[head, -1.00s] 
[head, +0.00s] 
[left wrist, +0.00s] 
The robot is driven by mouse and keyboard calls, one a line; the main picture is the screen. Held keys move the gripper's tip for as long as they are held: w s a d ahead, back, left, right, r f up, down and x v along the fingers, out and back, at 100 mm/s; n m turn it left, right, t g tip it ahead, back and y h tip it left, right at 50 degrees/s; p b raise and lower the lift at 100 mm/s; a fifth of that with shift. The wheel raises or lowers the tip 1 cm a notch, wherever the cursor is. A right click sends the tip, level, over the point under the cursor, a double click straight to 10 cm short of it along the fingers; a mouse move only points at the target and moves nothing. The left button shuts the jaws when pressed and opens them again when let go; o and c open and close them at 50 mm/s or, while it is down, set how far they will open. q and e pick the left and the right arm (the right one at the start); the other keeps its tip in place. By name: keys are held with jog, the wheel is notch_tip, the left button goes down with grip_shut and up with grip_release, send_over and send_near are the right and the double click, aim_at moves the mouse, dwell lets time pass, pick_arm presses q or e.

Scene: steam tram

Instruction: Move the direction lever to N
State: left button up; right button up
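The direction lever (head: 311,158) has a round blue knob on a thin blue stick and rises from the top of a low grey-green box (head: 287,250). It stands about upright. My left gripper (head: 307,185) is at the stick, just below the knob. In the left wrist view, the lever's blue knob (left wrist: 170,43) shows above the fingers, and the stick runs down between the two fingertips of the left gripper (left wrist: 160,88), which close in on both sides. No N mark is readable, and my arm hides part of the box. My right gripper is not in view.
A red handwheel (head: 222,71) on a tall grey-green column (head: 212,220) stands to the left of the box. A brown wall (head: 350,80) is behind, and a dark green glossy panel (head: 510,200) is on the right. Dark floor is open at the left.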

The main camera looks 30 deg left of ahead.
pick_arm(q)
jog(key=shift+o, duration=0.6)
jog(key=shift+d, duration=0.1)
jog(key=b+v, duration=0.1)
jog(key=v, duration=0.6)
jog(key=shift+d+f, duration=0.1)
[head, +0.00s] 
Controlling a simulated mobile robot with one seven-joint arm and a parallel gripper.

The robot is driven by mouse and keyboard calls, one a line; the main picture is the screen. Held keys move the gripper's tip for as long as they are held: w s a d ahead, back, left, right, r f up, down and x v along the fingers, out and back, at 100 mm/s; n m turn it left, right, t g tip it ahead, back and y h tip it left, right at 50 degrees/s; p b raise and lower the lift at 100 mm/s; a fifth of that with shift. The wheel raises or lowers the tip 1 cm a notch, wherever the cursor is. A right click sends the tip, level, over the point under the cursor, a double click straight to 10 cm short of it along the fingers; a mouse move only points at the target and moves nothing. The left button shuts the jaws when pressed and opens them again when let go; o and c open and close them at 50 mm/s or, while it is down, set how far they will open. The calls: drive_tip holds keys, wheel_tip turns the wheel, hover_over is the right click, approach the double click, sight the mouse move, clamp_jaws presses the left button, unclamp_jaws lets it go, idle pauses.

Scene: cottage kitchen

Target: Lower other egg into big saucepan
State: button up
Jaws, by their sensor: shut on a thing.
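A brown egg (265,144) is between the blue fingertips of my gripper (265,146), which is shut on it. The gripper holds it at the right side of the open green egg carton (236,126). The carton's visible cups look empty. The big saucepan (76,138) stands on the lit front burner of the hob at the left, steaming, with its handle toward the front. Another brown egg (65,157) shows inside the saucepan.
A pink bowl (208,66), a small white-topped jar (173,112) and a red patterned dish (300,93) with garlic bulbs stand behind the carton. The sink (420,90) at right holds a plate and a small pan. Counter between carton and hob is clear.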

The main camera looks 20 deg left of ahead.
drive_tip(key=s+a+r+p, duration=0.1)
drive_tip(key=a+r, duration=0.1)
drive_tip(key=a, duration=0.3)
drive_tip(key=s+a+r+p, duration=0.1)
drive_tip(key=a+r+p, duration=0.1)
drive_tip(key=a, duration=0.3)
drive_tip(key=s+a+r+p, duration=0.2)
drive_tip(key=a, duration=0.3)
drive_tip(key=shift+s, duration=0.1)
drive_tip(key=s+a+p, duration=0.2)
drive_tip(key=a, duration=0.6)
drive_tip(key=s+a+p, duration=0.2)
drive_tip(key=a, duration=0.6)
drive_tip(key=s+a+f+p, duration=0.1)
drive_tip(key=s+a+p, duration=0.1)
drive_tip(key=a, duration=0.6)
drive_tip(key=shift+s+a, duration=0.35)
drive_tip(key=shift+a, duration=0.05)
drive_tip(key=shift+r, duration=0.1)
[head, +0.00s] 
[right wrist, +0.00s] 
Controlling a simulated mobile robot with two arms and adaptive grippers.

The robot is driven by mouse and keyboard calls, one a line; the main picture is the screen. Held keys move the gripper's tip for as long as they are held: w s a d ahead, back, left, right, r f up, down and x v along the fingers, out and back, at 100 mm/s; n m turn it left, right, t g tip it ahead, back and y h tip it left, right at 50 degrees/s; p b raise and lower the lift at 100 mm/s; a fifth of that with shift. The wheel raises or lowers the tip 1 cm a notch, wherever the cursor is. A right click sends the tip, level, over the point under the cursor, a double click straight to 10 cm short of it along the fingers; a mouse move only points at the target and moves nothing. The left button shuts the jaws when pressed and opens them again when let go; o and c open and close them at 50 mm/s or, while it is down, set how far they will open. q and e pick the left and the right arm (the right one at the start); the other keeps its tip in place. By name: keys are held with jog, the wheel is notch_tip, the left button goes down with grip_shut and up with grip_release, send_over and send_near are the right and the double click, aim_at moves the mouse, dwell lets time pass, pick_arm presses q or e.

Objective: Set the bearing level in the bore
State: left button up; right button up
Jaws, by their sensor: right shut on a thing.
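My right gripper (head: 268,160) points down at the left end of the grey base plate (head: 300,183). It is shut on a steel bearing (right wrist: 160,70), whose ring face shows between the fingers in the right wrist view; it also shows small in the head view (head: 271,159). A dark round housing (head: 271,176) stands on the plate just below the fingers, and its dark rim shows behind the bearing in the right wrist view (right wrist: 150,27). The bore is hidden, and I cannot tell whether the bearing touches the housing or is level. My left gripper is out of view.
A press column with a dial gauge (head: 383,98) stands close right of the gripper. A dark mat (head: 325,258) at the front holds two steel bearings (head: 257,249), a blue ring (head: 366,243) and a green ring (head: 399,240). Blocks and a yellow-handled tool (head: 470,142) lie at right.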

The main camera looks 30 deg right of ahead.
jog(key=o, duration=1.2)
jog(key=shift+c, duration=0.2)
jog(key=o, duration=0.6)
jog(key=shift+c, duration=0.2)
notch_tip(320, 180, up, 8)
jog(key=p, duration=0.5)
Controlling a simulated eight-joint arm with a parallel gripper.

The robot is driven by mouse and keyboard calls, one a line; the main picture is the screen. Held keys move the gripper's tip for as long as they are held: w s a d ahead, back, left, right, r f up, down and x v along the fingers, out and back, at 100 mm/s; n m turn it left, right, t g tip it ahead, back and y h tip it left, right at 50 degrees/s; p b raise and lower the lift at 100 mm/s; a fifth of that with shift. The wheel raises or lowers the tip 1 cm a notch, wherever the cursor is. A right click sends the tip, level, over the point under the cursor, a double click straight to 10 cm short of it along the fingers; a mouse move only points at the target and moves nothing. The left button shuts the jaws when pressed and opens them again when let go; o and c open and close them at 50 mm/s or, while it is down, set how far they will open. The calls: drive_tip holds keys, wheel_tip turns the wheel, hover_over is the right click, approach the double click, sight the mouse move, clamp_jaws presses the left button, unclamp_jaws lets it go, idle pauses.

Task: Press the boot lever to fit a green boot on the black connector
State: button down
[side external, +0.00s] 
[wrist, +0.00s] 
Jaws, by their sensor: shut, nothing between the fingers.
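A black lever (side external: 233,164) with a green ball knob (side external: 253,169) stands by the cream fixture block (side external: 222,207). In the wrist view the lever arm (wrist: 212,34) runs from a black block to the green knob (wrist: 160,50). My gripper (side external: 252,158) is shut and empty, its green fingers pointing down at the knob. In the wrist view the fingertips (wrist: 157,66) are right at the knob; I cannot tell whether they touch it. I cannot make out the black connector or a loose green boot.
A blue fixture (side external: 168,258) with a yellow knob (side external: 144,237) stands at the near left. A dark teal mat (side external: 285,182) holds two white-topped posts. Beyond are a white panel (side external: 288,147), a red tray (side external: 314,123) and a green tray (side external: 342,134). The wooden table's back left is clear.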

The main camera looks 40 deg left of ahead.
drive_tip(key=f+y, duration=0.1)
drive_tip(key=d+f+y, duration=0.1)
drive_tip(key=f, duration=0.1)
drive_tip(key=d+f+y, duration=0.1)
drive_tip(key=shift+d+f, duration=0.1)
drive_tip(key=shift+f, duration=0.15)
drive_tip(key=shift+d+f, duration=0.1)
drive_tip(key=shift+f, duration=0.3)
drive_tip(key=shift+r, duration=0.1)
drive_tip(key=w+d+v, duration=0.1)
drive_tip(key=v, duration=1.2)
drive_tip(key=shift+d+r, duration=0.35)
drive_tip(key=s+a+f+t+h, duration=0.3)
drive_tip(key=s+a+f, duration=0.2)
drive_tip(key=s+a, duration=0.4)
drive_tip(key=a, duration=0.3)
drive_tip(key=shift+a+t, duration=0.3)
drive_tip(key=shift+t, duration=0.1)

#### [Problem details]
Which lines include the word "Controlling"? Copy every one of them.

#### [Correct answer]
Controlling a simulated mobile robot with one seven-joint arm and a parallel gripper.
Controlling a simulated mobile robot with two arms and adaptive grippers.
Controlling a simulated eight-joint arm with a parallel gripper.

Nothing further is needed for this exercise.